第2部では、宮本先生の記念講演「維持可能な社会の政治経済学」、第3部では、宮本先生の薫陶を受けた各分野6人の研究者によるパネルディスカッションが行われました。シンポジウムの参加者は110名。宮本先生の教え子や金沢市内・石川県内の市民・行政職員・経営者・学生等の参加のほかに、北陸の富山、福井、さらには東京、広島、四日市、静岡、鳥取などから遠路はるばる金沢まで来ていただいた参加者もありました。
写真:各分野6人の研究者によるパネルディスカッション

 ところで、宮本文庫はこれで完成ではありません。実は、宮本先生は研究活動を継続しておられる現役の研究者ですので、まだお手元に置いておかれている主要な資料・蔵書があります。金沢大学では今後も順次、図書を受け入れ、文庫を充実させていく予定です。

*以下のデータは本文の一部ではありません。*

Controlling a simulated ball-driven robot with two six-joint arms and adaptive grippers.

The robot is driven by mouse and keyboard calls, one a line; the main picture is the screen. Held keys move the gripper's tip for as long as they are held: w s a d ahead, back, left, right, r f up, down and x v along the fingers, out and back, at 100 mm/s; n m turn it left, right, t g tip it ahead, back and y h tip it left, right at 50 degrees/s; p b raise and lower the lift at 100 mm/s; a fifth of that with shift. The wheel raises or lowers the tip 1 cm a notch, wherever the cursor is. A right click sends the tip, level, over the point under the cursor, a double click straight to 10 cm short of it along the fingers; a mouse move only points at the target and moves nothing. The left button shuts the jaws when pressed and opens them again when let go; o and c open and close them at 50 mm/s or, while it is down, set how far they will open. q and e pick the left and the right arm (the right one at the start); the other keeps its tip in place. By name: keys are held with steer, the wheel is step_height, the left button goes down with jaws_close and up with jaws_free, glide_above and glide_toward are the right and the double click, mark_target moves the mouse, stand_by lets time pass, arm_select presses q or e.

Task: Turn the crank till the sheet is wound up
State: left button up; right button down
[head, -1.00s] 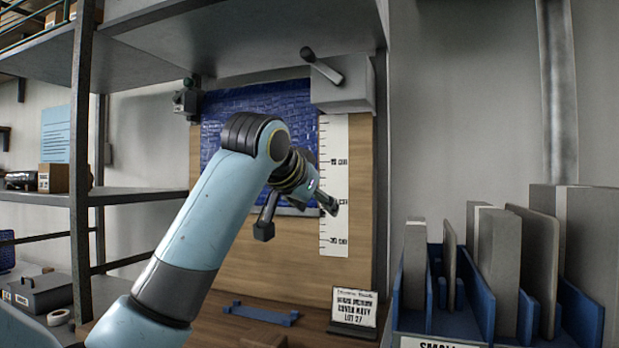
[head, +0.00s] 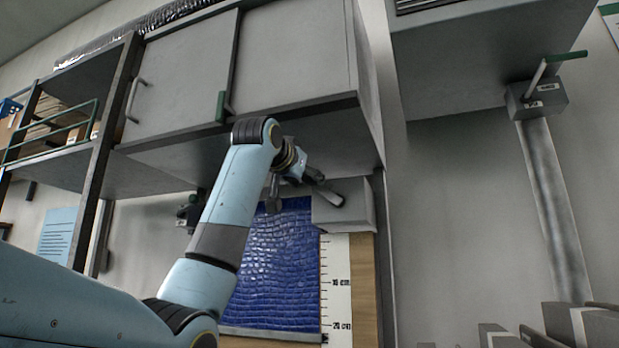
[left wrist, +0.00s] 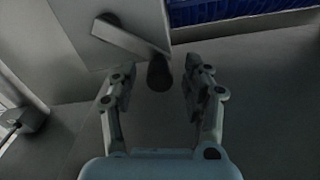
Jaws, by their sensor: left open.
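The crank's grey box (head: 356,212) hangs under the cabinet at the sheet's upper right. Its crank arm and dark knob (head: 331,198) show on its front; the knob (left wrist: 159,73) also shows in the left wrist view. The blue quilted sheet (head: 280,272) hangs down, its lower bar slightly below the 20 cm mark of the white scale (head: 337,300). My left gripper (head: 296,186) is open just left of the crank. In the left wrist view, the knob appears between my open fingertips (left wrist: 159,82), with gaps on both sides; contact is not visible. My right gripper is out of view.
A grey cabinet (head: 290,60) overhangs the crank closely. A dark bracket (head: 188,212) holds the sheet's left end. Upright panels (head: 600,328) stand at the lower right.

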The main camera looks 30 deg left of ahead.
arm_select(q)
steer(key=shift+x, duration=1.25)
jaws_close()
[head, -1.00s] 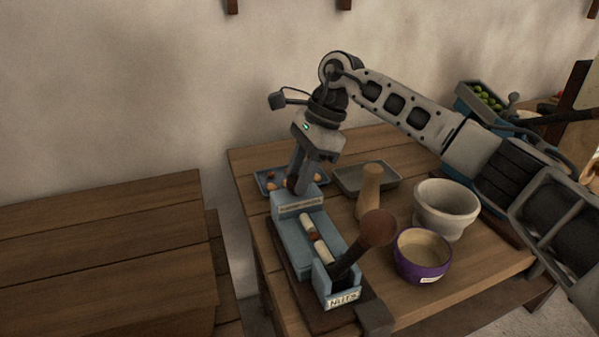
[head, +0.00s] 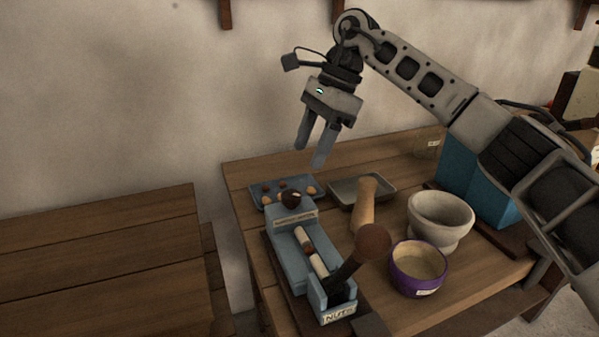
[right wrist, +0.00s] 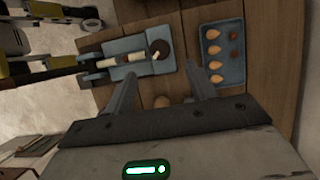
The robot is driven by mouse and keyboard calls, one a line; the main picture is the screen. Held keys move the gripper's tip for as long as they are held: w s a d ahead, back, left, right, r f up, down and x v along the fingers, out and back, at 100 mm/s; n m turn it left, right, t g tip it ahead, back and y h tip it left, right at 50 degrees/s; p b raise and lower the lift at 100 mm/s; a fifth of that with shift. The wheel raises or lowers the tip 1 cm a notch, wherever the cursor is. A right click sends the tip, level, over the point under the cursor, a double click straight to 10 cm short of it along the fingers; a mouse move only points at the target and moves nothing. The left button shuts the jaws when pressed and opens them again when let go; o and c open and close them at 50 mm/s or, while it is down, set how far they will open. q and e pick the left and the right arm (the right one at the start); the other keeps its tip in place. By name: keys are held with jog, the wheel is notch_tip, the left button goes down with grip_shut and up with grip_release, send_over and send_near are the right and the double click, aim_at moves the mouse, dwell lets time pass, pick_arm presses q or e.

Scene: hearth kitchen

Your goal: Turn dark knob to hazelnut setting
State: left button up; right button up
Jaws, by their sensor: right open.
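The dark knob (head: 291,200) sits on the far end of the blue nutcracker (head: 292,256), above a small label strip (head: 296,217) too small to read. In the right wrist view the knob (right wrist: 159,48) shows as a dark round cap with a light mark on it. My right gripper (head: 310,156) is open and empty, raised above and behind the knob and apart from it. Its two fingers (right wrist: 160,88) also show in the right wrist view, with the knob beyond them. My left gripper is not in the head view.
A blue tray of nuts (head: 257,203) and a grey tray (head: 346,200) lie behind. A wooden pestle (head: 366,204), stone mortar (head: 440,215) and purple bowl (head: 419,283) stand to the right.

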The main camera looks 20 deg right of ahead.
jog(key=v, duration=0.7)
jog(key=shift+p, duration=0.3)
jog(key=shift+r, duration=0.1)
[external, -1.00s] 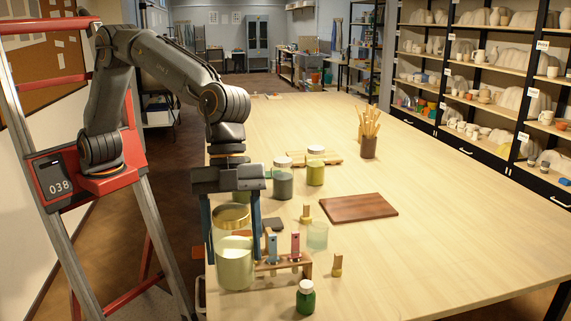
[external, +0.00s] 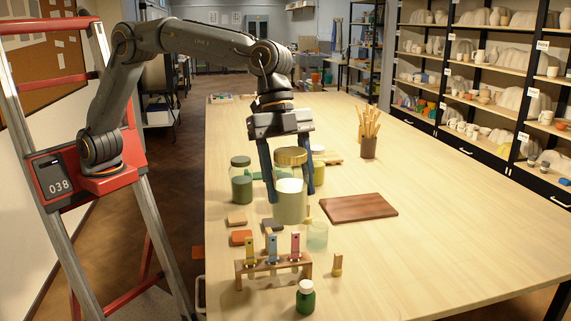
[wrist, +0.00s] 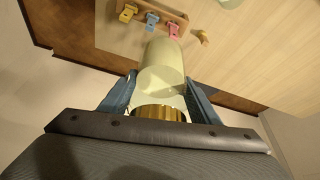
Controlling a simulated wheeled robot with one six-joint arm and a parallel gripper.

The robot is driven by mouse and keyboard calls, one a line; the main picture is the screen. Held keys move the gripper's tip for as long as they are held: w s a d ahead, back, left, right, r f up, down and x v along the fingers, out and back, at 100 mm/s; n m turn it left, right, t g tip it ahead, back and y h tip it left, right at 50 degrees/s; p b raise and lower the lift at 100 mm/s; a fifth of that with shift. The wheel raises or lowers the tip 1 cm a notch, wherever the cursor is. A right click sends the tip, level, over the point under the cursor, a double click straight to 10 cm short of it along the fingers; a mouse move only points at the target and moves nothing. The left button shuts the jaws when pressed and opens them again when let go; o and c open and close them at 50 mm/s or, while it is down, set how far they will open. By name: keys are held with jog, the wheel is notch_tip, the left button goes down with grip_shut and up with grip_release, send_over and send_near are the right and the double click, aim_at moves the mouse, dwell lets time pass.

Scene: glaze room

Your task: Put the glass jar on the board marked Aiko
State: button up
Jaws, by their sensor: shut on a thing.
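My gripper (external: 290,194) is shut on a glass jar (external: 290,207) with a gold lid and pale yellow-green contents. The jar hangs upright between the fingers, apparently above the table. In the wrist view the jar (wrist: 162,70) points away from my gripper (wrist: 160,95), its gold lid between the blue fingers. A dark brown board (external: 358,207) lies bare to the right of the jar. I can read no name on either board.
A rack with yellow, blue and pink tags (external: 273,264), a small green bottle (external: 306,298) and a frosted cup (external: 317,236) stand in front. A dark green jar (external: 241,184) is left, a yellow-green jar (external: 319,167) behind. A tool pot (external: 368,148) stands further back. The table's right side is clear.

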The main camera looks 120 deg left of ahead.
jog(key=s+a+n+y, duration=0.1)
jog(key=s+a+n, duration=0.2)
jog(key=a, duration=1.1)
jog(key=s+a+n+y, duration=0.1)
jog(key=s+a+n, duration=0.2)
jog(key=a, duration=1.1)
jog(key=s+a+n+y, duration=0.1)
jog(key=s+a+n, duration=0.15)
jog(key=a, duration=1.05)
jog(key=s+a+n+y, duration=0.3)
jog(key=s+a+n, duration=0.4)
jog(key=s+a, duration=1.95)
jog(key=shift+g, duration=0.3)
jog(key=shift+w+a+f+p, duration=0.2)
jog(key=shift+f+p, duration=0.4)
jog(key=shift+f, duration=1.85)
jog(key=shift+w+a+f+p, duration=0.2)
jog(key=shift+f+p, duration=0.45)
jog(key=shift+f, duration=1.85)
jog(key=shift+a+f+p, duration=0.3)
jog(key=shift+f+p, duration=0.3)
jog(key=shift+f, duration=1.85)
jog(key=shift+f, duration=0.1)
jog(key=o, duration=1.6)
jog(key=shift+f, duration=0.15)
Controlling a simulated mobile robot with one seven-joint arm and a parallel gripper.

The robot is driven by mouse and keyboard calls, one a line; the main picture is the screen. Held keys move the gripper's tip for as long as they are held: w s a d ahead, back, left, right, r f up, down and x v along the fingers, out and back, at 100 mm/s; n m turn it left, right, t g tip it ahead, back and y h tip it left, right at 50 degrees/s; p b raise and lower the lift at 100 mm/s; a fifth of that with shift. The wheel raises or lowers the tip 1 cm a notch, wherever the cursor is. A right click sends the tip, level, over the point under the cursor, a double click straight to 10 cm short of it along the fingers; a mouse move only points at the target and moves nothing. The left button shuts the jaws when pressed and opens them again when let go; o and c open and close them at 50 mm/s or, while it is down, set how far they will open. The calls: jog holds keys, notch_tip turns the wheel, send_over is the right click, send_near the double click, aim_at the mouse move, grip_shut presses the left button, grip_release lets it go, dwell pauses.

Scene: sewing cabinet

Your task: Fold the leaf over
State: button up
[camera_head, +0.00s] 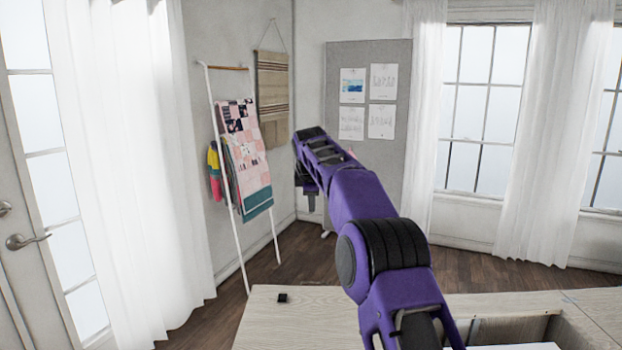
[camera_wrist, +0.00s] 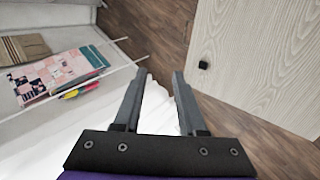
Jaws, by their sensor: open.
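The leaf (camera_head: 310,318) is a pale wood-grain panel lying flat at the bottom of the head view. A small black knob (camera_head: 282,297) sits near its left end. In the wrist view the leaf (camera_wrist: 255,60) fills the upper right, with the knob (camera_wrist: 203,65) near its edge. My gripper (camera_wrist: 160,72) is open and empty, its two fingers apart over the floor and white curtain. The knob is to the right of the fingers and apart from them. In the head view my gripper (camera_head: 309,198) is raised above and beyond the leaf, partly hidden by my arm.
An open cabinet recess (camera_head: 515,330) shows at the lower right. A white ladder rack (camera_head: 226,180) with quilts stands by the left wall. A grey pinboard (camera_head: 400,150) stands behind my arm. White curtains hang at left and right. Floor is clear beyond the leaf.

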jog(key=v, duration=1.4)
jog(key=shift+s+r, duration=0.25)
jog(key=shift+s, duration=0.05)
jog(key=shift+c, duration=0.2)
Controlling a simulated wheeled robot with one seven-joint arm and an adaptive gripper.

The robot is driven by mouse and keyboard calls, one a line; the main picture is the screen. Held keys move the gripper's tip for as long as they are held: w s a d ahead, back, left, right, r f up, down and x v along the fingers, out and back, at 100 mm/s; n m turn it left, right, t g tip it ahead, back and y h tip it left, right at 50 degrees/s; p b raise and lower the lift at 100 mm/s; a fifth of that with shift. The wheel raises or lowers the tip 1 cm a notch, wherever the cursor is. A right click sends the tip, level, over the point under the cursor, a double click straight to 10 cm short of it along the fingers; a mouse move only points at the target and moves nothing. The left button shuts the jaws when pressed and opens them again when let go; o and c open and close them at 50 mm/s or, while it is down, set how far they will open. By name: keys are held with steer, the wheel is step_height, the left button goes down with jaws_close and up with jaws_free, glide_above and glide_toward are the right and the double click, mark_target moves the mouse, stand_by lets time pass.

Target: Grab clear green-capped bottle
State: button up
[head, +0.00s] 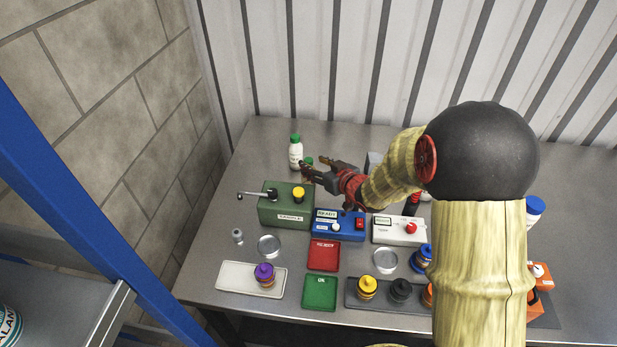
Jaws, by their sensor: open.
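A pale bottle with a green cap (296,155) stands upright at the back left of the steel table. Just right of it a second, smaller green top (309,160) shows; my gripper hides most of what is below it. I cannot tell from here whether its body is clear. My gripper (313,168) is open, pointing left, with its fingers close beside the smaller green top and just right of the pale bottle. Whether the fingers touch or straddle anything cannot be told.
A green box (286,211) with a lever and yellow knob stands in front of the bottles. A blue box (338,232) and a white box (391,232) stand to its right. Red (323,256) and green (319,293) trays lie nearer. The table's back left corner is clear.

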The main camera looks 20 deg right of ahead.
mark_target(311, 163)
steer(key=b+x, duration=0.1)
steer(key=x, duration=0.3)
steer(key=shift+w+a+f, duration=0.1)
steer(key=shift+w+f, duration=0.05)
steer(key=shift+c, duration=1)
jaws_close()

 さらに、未公開のままの膨大な収集資料類があります。その内容は、国内外各地の現地調査で得た資料が中心ですが、四日市、水俣等の全国各地の公害関連資料、沖縄問題、神戸の震災、イタリア、ポーランドなどの海外都市資料、さらには北米イヌイットの新聞など、宮本先生の研究対象・関心を反映した幅広い領域に渡っています。さらに、行政への意見書、公害関係条例の下敷きになった文書、公害裁判の際の証拠書類、市民団体の部内資料や会報など、歴史を語る貴重な資料が含まれています。これらの資料の整理は大方済んでいるのですが、公開・閲覧できる形にはなっていません。そこで、すいれん舎から刊行された「宇井純収集公害問題資料」と同様に、「宮本憲一収集資料集」として近年中に出版できるようにする予定でいます。刊行に至った際には、ぜひ各大学でも所収をご検討いただけますようよろしくお願いいたします。